Dataset section >>
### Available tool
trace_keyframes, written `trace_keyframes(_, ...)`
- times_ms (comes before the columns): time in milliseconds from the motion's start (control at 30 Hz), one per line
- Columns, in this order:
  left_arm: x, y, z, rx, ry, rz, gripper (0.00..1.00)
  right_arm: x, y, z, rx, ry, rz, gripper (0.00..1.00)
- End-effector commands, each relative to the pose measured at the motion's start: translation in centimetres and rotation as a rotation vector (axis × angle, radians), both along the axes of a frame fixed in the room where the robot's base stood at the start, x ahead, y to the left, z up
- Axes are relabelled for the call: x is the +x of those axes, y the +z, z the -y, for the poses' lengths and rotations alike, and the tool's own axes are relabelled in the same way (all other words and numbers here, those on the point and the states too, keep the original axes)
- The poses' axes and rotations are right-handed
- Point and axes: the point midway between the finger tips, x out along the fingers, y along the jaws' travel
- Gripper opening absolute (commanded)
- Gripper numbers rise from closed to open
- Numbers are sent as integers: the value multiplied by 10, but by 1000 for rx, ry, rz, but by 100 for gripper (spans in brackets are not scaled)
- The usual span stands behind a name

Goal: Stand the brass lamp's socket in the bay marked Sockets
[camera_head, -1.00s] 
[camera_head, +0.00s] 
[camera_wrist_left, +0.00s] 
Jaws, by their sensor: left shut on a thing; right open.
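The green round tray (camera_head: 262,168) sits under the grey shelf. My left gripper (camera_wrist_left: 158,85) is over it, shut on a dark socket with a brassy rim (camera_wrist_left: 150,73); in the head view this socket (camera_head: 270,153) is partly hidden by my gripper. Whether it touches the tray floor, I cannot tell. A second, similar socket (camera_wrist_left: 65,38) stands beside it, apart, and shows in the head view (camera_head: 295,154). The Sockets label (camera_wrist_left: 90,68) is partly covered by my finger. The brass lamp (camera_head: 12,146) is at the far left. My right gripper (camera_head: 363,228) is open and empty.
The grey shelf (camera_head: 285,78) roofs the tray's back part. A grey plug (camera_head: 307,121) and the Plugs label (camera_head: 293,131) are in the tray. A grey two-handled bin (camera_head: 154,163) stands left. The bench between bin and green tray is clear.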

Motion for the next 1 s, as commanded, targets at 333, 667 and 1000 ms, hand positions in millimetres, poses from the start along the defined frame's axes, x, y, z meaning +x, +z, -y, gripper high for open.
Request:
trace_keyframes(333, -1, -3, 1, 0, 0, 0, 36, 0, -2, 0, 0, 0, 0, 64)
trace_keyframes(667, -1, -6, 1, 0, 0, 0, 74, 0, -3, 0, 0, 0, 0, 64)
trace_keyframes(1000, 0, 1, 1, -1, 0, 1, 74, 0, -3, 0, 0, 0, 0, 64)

Task prompt >> Would you reproduce the material above in full, exactly as given?

Answer to this task >>
### Available tool
trace_keyframes, written `trace_keyframes(_, ...)`
- times_ms (comes before the columns): time in milliseconds from the motion's start (control at 30 Hz), one per line
- Columns, in this order:
  left_arm: x, y, z, rx, ry, rz, gripper (0.00..1.00)
  right_arm: x, y, z, rx, ry, rz, gripper (0.00..1.00)
- End-effector commands, each relative to the pose measured at the motion's start: translation in centimetres and rotation as a rotation vector (axis × angle, radians), both along the axes of a frame fixed in the room where the robot's base stood at the start, x ahead, y to the left, z up
- Axes are relabelled for the call: x is the +x of those axes, y the +z, z the -y, for the poses' lengths and rotations alike, and the tool's own axes are relabelled in the same way (all other words and numbers here, those on the point and the states too, keep the original axes)
- The poses' axes and rotations are right-handed
- Point and axes: the point midway between the finger tips, x out along the fingers, y along the jaws' travel
- Gripper opening absolute (commanded)
- Gripper numbers rise from closed to open
- Numbers are sent as integers: the value multiplied by 10, but by 1000 for rx, ry, rz, but by 100 for gripper (spans in brackets are not scaled)
- The usual span stands behind a name

Goal: Stand the brass lamp's socket in the bay marked Sockets
[camera_head, -1.00s] 
[camera_head, +0.00s] 
[camera_wrist_left, +0.00s] 
Jaws, by their sensor: left shut on a thing; right open.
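The green round tray (camera_head: 262,168) sits under the grey shelf. My left gripper (camera_wrist_left: 158,85) is over it, shut on a dark socket with a brassy rim (camera_wrist_left: 150,73); in the head view this socket (camera_head: 270,153) is partly hidden by my gripper. Whether it touches the tray floor, I cannot tell. A second, similar socket (camera_wrist_left: 65,38) stands beside it, apart, and shows in the head view (camera_head: 295,154). The Sockets label (camera_wrist_left: 90,68) is partly covered by my finger. The brass lamp (camera_head: 12,146) is at the far left. My right gripper (camera_head: 363,228) is open and empty.
The grey shelf (camera_head: 285,78) roofs the tray's back part. A grey plug (camera_head: 307,121) and the Plugs label (camera_head: 293,131) are in the tray. A grey two-handled bin (camera_head: 154,163) stands left. The bench between bin and green tray is clear.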

Motion for the next 1 s, as commanded, targets at 333, 667 and 1000 ms, hand positions in millimetres, poses from the start along the defined frame's axes, x, y, z meaning +x, +z, -y, gripper high for open.
Request:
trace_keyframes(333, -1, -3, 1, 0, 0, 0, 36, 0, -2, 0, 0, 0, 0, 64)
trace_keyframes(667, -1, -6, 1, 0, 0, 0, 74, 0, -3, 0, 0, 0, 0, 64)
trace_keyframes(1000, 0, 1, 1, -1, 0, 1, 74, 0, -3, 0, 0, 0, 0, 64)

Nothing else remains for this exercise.